BEGIN DATA SEGMENT

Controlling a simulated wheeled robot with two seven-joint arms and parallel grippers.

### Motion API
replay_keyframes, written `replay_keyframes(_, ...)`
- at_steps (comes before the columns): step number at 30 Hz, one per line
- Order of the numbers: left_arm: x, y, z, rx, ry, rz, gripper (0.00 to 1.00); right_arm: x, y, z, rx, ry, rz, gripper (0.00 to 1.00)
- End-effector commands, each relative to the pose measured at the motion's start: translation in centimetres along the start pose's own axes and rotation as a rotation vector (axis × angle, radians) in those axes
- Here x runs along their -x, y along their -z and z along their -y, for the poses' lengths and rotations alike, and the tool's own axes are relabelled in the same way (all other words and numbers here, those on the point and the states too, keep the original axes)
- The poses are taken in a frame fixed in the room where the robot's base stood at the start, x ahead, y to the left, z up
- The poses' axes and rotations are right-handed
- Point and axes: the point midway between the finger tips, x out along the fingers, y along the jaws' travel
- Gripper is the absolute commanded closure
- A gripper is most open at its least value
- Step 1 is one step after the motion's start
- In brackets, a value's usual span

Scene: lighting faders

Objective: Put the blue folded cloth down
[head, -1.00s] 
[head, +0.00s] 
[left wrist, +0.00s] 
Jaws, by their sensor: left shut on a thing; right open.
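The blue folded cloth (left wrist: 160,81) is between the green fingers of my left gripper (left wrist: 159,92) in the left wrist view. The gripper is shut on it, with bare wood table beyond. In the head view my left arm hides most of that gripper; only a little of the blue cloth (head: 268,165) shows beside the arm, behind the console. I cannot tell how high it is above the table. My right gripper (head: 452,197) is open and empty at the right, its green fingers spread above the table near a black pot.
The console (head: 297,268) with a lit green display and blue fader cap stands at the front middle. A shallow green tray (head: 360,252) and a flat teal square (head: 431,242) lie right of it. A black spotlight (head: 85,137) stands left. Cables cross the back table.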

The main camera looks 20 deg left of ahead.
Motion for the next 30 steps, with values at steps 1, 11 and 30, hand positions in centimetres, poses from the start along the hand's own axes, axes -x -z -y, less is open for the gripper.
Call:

END DATA SEGMENT

INSTRUCTION:
Quote the data above verbatim from its first line to the line that includes "- at_steps (comes", with both boundary lines retained.

SOLUTION FOR THIS TASK:
Controlling a simulated wheeled robot with two seven-joint arms and parallel grippers.

### Motion API
replay_keyframes, written `replay_keyframes(_, ...)`
- at_steps (comes before the columns): step number at 30 Hz, one per line

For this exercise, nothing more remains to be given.